[Task description]:
Look through the records that follow. Copy every line containing the word "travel".

[Robot episode records]:
★ ★ ★ ★

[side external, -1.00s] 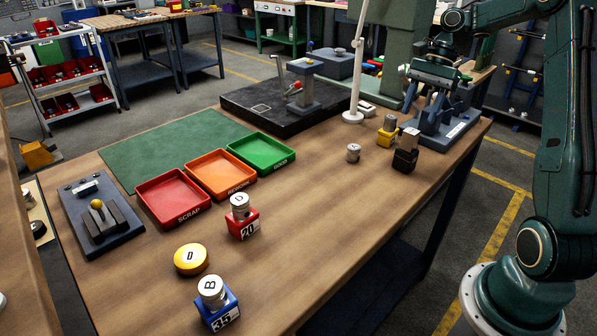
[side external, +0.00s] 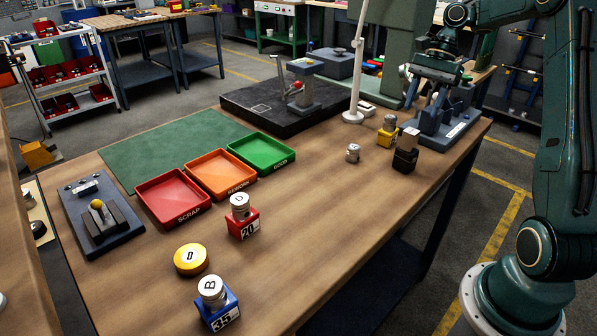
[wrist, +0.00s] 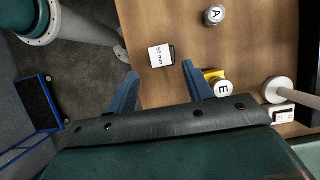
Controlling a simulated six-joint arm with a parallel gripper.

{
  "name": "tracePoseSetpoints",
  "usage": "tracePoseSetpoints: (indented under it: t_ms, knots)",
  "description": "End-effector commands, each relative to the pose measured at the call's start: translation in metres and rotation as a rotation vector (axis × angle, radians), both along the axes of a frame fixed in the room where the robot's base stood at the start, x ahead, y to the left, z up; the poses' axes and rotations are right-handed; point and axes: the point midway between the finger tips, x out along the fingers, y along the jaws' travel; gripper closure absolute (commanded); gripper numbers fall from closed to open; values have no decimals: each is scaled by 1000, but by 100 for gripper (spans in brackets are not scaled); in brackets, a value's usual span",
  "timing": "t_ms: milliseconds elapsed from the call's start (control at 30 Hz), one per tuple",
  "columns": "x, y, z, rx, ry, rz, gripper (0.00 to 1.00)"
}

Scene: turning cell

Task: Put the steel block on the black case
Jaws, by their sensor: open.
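The steel block (side external: 409,138) is a grey block that appears to stand upright on or in the black case (side external: 405,160), near the right edge of the bench. I cannot tell how it is seated. In the wrist view its pale top (wrist: 159,57) reads 50 mm, and a dark strip of the case (wrist: 173,53) shows beside it. My gripper (side external: 424,95) is above and slightly behind them in the side view. In the wrist view my gripper (wrist: 160,70) is open and empty, with one blue finger on each side of the block's line. I see no contact with the block.
Close by are a yellow holder (side external: 387,137) with weight E (wrist: 222,88) and weight A (side external: 353,152). A blue-grey fixture (side external: 450,125) stands behind the case. A white lamp post (side external: 355,80) rises farther left. The bench middle is clear.

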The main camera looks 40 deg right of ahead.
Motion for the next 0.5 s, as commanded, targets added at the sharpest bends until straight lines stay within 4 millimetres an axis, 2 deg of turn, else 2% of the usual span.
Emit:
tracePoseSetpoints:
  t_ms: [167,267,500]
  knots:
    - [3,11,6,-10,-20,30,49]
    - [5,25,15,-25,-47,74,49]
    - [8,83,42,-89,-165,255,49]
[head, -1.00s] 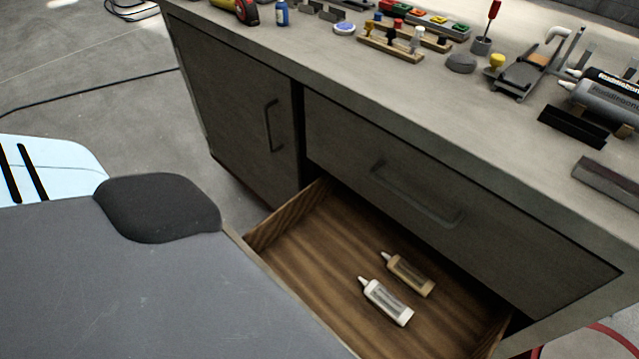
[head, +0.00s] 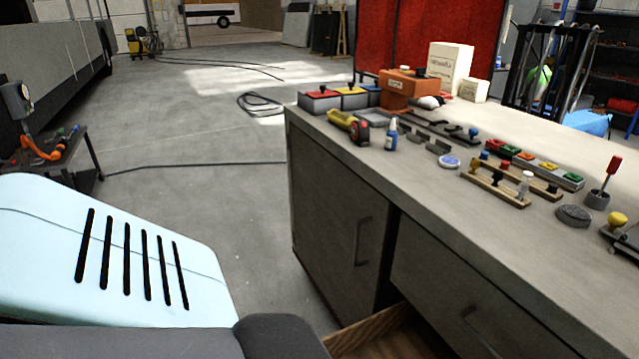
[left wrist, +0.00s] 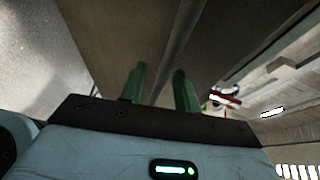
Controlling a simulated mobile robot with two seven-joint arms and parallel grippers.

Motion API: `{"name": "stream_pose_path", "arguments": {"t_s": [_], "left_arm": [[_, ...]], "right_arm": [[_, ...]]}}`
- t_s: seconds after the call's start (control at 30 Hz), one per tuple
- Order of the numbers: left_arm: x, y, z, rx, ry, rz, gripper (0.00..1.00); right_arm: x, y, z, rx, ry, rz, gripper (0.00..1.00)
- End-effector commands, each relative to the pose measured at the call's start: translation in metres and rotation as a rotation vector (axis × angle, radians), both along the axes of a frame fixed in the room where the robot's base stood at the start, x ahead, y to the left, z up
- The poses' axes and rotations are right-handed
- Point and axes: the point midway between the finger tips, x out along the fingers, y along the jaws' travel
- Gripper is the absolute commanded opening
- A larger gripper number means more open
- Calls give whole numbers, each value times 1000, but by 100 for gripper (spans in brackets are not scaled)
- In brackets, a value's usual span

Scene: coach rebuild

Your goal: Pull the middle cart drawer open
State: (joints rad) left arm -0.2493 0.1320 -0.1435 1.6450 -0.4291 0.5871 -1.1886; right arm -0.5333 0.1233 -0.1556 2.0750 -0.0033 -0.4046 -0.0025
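In the head view, a dark small cart or stand (head: 82,150) is at the far left, partly behind my light blue body shell; I cannot make out drawers on it. A grey workbench (head: 330,185) on the right has a door with a bar handle (head: 363,240). Right of the door is a drawer front (head: 440,285) with its own handle (head: 480,332), cut off by the lower edge. Below it, a wooden drawer (head: 385,340) stands open. My left gripper (left wrist: 159,72) shows only in its wrist view, its green fingers apart and empty, near grey panels. My right gripper is not seen.
A black cable (head: 200,164) lies on the concrete floor. The floor (head: 200,130) between cart and bench is mostly clear.

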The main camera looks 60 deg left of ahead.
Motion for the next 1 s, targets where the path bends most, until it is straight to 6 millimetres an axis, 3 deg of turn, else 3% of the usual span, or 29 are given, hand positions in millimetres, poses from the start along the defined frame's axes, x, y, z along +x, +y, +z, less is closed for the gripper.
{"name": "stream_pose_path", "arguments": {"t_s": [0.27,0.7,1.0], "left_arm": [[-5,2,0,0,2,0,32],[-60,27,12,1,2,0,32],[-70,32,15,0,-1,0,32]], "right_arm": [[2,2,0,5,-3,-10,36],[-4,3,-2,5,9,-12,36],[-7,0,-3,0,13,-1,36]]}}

★ ★ ★ ★

[Task response]:
  "description": "End-effector commands, each relative to the pose measured at the call's start: translation in metres and rotation as a rotation vector (axis × angle, radians), both along the axes of a frame fixed in the room where the robot's base stood at the start, x ahead, y to the left, z up; the poses' axes and rotations are right-handed; point and axes: the point midway between the finger tips, x out along the fingers, y along the jaws' travel; gripper closure absolute (commanded); gripper numbers fall from closed to open; values have no decimals: each is scaled by 1000, but by 100 for gripper (spans in brackets are not scaled); in brackets, a value's usual span",
- Point and axes: the point midway between the finger tips, x out along the fingers, y along the jaws' travel

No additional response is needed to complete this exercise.